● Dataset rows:
____________________

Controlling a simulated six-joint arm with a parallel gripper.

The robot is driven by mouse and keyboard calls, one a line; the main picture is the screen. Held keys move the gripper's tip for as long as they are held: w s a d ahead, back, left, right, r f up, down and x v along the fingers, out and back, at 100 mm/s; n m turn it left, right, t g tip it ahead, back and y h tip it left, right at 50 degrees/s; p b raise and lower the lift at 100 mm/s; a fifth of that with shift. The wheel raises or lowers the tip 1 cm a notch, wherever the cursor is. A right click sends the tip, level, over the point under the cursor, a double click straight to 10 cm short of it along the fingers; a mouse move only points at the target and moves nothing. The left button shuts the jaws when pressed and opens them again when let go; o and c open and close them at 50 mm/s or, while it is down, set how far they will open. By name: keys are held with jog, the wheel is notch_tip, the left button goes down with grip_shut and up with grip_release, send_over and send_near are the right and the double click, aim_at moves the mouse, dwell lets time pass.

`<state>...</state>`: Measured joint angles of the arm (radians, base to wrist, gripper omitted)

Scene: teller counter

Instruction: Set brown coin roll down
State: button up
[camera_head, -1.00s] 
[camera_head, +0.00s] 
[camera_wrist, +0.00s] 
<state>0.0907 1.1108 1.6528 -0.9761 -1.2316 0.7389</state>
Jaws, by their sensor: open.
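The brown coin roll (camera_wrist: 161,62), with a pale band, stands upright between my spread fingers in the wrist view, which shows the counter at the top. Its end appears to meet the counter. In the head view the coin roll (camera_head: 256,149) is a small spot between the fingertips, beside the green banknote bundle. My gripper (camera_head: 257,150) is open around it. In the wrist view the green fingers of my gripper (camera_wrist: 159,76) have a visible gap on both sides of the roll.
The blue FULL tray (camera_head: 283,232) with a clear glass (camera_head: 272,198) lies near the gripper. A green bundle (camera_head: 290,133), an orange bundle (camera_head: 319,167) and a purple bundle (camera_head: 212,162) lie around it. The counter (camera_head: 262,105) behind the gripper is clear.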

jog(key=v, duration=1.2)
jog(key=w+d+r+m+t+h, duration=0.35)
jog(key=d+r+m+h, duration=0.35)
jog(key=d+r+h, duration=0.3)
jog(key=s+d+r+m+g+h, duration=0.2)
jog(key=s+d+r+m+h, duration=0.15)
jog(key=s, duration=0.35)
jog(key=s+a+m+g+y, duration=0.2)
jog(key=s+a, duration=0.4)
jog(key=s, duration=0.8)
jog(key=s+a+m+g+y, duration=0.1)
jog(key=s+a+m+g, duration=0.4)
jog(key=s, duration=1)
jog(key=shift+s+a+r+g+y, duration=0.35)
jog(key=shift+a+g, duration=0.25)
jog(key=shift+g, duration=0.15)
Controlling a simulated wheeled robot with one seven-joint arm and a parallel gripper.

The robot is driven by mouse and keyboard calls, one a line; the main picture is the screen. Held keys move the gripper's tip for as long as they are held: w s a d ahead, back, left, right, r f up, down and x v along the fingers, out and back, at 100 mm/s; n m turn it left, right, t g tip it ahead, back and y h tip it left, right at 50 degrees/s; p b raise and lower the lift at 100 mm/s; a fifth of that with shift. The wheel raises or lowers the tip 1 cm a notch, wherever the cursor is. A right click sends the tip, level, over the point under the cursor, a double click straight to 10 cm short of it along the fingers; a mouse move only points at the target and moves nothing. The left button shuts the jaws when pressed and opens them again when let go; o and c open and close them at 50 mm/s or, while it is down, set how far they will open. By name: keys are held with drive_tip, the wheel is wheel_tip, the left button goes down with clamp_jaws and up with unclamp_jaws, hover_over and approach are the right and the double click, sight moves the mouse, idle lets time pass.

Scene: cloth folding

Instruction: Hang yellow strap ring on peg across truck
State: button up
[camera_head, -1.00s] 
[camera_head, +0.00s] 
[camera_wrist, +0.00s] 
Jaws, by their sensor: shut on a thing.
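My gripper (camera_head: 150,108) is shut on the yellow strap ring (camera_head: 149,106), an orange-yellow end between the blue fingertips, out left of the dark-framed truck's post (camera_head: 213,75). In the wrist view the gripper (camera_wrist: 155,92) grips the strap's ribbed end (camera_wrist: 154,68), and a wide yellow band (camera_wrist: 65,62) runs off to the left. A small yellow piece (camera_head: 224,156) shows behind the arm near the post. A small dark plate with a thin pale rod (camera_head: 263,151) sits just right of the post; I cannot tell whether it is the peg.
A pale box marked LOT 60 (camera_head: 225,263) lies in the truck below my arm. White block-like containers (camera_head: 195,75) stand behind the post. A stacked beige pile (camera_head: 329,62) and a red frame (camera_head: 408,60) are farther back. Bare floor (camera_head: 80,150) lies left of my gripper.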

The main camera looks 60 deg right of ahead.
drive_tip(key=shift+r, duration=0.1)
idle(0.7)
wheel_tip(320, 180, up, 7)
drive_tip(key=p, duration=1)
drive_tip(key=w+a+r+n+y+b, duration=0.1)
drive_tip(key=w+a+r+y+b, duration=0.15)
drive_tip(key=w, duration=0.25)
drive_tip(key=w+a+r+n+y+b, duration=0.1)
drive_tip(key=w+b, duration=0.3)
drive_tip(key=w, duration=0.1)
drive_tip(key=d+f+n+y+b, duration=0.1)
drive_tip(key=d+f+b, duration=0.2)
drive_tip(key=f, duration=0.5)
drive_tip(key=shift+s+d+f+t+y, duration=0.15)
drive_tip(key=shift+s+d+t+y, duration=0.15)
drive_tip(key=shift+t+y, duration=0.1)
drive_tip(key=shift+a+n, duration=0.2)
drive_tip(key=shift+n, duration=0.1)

____________________

Exactly as written, please reproduce the lines from the first line of the data to the line containing "<state>0.0907 1.1108 1.6528", inclusive, and nothing else.

Controlling a simulated six-joint arm with a parallel gripper.

The robot is driven by mouse and keyboard calls, one a line; the main picture is the screen. Held keys move the gripper's tip for as long as they are held: w s a d ahead, back, left, right, r f up, down and x v along the fingers, out and back, at 100 mm/s; n m turn it left, right, t g tip it ahead, back and y h tip it left, right at 50 degrees/s; p b raise and lower the lift at 100 mm/s; a fifth of that with shift. The wheel raises or lowers the tip 1 cm a notch, wherever the cursor is. A right click sends the tip, level, over the point under the cursor, a double click straight to 10 cm short of it along the fingers; a mouse move only points at the target and moves nothing. The left button shuts the jaws when pressed and opens them again when let go; o and c open and close them at 50 mm/s or, while it is down, set how far they will open. By name: keys are held with jog, the wheel is notch_tip, the left button goes down with grip_shut and up with grip_release, send_over and send_near are the right and the double click, aim_at moves the mouse, dwell lets time pass.

`<state>...</state>`: Measured joint angles of the arm (radians, base to wrist, gripper omitted)

Scene: teller counter

Instruction: Set brown coin roll down
State: button up
[camera_head, -1.00s] 
[camera_head, +0.00s] 
[camera_wrist, +0.00s] 
<state>0.0907 1.1108 1.6528 -0.9761 -1.2316 0.7389</state>

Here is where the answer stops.